--- BEGIN Data to use ---

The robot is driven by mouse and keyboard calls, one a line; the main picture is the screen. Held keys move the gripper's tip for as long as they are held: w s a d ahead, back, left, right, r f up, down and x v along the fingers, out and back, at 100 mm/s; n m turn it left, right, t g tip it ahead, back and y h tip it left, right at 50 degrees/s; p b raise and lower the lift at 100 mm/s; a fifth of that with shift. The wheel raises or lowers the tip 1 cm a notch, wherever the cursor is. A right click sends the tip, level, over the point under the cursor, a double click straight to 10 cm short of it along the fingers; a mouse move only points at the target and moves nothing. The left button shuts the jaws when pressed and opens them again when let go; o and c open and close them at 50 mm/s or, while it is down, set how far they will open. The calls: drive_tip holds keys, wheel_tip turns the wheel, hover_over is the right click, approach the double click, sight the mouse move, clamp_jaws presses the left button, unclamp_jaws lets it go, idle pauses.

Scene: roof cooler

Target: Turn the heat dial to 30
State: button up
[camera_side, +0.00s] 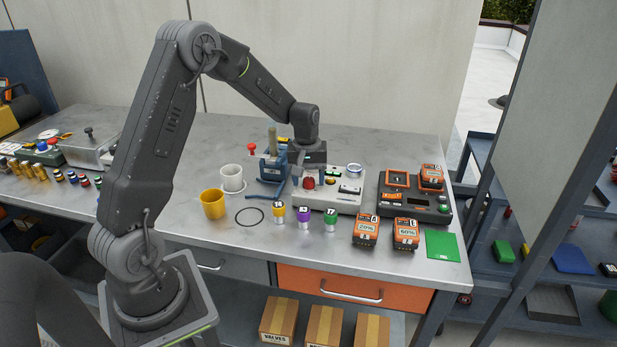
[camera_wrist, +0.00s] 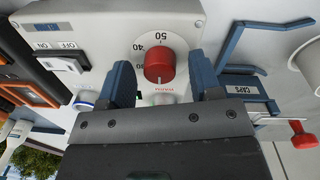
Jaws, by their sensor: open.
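The red heat dial (camera_side: 309,183) sits on a white control box (camera_side: 345,205) in the side view. In the wrist view the red dial (camera_wrist: 159,66) shows on a pale round scale, with 50 above it and 40 to its upper left; a further number at the left is partly hidden. I cannot tell clearly which number it points to. My gripper (camera_wrist: 163,72) is open, its blue fingers to the left and right of the dial, with gaps visible between them and it. In the side view my gripper (camera_side: 308,172) is just over the box, pointing down.
An ON/OFF switch (camera_wrist: 68,62) is beside the dial. A blue CAPS holder (camera_side: 272,168) stands close at the left. Several coloured cap-topped pieces and two orange batteries (camera_side: 366,229) lie in front. A dark charger (camera_side: 415,203) is at the right.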

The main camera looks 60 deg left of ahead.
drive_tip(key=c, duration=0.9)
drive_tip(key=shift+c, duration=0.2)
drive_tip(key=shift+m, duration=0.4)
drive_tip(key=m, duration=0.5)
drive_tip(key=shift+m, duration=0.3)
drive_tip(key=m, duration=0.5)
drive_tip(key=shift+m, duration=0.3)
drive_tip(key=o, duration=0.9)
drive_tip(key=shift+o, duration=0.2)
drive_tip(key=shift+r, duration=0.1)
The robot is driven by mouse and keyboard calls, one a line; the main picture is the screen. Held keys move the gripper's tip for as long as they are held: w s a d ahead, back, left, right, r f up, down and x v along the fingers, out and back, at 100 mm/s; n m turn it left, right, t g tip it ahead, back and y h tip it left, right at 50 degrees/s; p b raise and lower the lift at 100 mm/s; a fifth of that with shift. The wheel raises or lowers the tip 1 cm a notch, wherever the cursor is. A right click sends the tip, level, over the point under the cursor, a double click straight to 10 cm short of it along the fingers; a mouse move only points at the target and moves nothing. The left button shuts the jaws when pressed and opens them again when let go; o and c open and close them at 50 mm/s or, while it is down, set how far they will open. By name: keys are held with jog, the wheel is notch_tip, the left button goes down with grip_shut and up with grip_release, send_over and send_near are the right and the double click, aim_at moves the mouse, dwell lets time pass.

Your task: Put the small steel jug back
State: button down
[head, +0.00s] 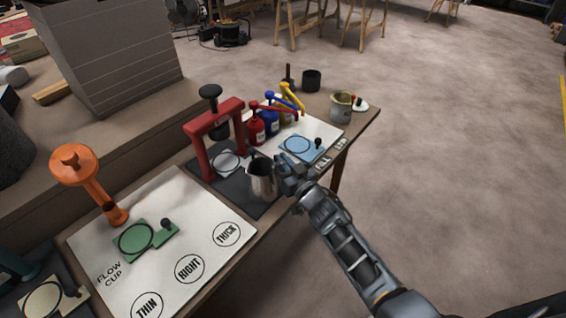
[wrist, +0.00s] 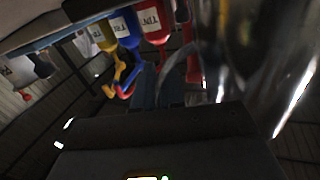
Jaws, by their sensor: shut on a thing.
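The small steel jug (head: 261,178) is upright at the front edge of a dark mat, in front of the red press frame. My gripper (head: 280,178) comes in from the right and is shut on the jug, whose near side and handle area are partly covered by it. In the wrist view the jug's shiny wall (wrist: 265,60) fills the upper right, very close. I cannot tell whether its base touches the mat or is slightly above it.
The red press (head: 208,140) stands behind the jug. Red, blue and yellow pump bottles (head: 271,122) stand on a white board with a blue plate (head: 302,147). A flow-cup board (head: 190,225) lies left. A tin (head: 341,107) stands at the far corner.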

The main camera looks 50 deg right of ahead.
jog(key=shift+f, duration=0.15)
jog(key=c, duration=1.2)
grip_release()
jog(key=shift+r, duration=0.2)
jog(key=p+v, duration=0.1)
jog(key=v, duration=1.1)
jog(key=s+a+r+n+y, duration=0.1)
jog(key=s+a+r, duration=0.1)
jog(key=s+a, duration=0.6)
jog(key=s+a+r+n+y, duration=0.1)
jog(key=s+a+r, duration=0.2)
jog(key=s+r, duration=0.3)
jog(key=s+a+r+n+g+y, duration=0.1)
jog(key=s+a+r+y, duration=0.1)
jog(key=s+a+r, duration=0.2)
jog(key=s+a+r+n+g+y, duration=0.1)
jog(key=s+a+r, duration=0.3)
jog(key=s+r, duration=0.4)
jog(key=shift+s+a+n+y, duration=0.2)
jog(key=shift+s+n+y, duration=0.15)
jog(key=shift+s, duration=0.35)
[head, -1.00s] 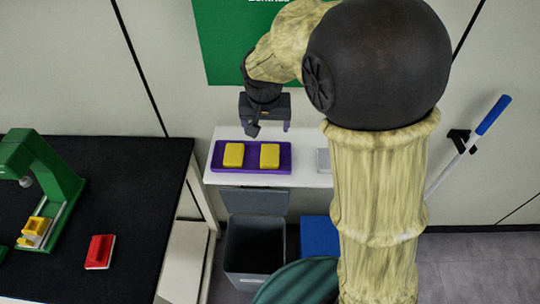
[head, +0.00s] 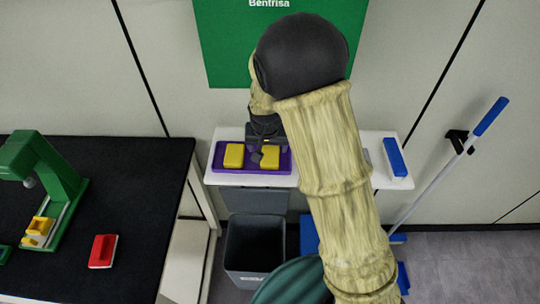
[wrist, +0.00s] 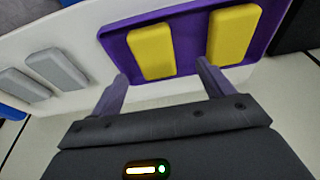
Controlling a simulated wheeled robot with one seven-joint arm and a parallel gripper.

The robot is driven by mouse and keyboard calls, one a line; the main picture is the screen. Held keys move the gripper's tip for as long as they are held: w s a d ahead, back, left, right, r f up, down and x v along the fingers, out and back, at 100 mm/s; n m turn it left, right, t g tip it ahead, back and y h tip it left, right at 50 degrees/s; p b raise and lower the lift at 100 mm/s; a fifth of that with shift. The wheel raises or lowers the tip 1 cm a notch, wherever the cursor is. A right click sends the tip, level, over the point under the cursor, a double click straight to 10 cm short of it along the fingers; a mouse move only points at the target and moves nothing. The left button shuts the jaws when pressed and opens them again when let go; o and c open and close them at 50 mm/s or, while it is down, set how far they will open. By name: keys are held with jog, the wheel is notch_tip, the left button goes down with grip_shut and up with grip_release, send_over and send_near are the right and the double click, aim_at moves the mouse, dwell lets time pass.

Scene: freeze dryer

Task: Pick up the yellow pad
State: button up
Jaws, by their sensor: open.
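Two yellow pads lie side by side on a purple tray (head: 216,166) on a white shelf. The left yellow pad (head: 234,155) is fully in view; the right yellow pad (head: 270,156) is partly covered by my gripper (head: 263,153). In the wrist view my gripper (wrist: 161,74) is open and empty. Its fingers point toward the near end of one yellow pad (wrist: 152,50), one finger to each side in the picture. The other yellow pad (wrist: 231,34) lies to the right, past the right finger. I see no contact with either pad.
Grey pads (wrist: 57,68) lie on the white shelf (wrist: 75,28) beside the tray. A blue block (head: 395,158) sits at the shelf's right end. A grey bin (head: 254,248) stands below. A black table (head: 130,190) at left holds a red block (head: 103,251) and a green device (head: 55,170).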

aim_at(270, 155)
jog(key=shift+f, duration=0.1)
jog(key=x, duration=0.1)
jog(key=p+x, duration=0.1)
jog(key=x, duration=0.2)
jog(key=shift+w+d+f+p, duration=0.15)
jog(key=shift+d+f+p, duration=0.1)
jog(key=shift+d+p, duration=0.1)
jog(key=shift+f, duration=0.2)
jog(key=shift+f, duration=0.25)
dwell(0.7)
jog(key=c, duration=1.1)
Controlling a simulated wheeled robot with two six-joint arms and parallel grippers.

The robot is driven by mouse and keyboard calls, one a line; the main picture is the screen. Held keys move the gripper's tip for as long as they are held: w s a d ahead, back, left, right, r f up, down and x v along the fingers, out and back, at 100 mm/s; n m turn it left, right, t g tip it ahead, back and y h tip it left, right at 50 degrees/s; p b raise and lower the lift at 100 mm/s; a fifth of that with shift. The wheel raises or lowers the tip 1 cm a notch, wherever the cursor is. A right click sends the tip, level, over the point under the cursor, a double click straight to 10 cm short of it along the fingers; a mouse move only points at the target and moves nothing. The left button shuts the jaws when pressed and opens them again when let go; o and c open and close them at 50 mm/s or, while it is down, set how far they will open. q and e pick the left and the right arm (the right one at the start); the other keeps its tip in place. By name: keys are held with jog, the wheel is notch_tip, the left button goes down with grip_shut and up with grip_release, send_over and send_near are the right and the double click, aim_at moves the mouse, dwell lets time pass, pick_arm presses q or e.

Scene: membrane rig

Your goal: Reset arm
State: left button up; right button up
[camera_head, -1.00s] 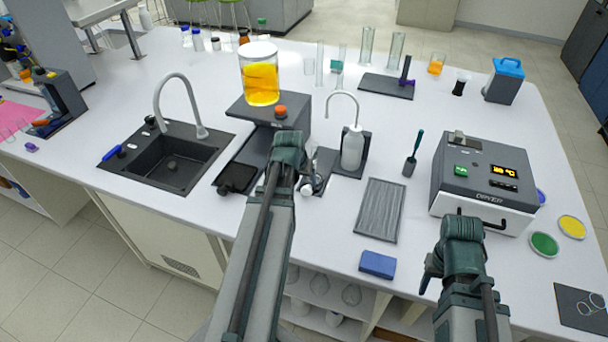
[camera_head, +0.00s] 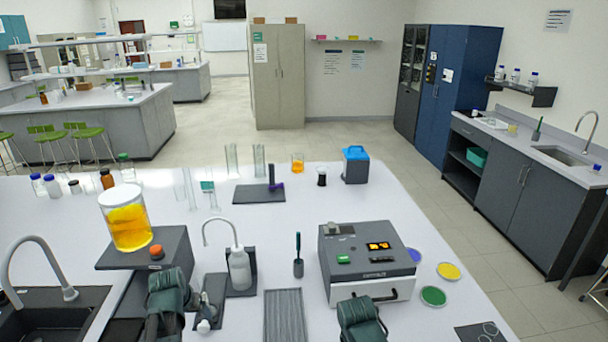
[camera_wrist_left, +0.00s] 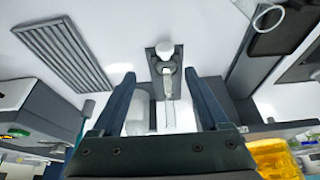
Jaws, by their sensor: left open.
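My left arm's dark green wrist (camera_head: 168,300) comes up at the lower left of the head view, beside the dark stand with the orange knob (camera_head: 156,252). In the left wrist view my left gripper (camera_wrist_left: 160,74) is open, its two dark blue fingers apart. Between and beyond them is a small dark holder with a white round-topped piece (camera_wrist_left: 165,50); I see no contact with it. My right arm's dark green link (camera_head: 362,318) shows at the bottom, in front of the dryer (camera_head: 366,262). Its gripper fingers are not in view.
A jar of orange liquid (camera_head: 127,218) stands on the stand. A wash bottle (camera_head: 239,268), a grey ribbed tray (camera_head: 285,318) and a sink (camera_head: 50,322) are close to the arms. The white bench (camera_head: 330,195) has free room beyond the dryer.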

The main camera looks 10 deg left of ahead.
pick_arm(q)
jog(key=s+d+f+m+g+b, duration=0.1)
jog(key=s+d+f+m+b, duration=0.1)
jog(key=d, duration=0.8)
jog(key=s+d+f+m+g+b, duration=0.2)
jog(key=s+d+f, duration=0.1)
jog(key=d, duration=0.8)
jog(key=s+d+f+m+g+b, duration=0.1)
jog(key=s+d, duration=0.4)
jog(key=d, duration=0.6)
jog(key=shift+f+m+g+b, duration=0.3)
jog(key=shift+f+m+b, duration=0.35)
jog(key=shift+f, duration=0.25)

--- END Data to use ---

Set exercise »
Leave out the pictures and repeat exactly the lines from the start of the material through the line that contains "[camera_wrist, +0.00s]", both included.

Answer in full »
The robot is driven by mouse and keyboard calls, one a line; the main picture is the screen. Held keys move the gripper's tip for as long as they are held: w s a d ahead, back, left, right, r f up, down and x v along the fingers, out and back, at 100 mm/s; n m turn it left, right, t g tip it ahead, back and y h tip it left, right at 50 degrees/s; p b raise and lower the lift at 100 mm/s; a fifth of that with shift. The wheel raises or lowers the tip 1 cm a notch, wherever the cursor is. A right click sends the tip, level, over the point under the cursor, a double click straight to 10 cm short of it along the fingers; a mouse move only points at the target and moves nothing. The left button shuts the jaws when pressed and opens them again when let go; o and c open and close them at 50 mm/s or, while it is down, set how far they will open. The calls: drive_tip holds keys, wheel_tip turns the wheel, hover_over is the right click, approach the double click, sight the mouse move, clamp_jaws presses the left button, unclamp_jaws lets it go, idle pauses.

Scene: roof cooler

Target: Turn the heat dial to 30
State: button up
[camera_side, +0.00s] 
[camera_wrist, +0.00s] 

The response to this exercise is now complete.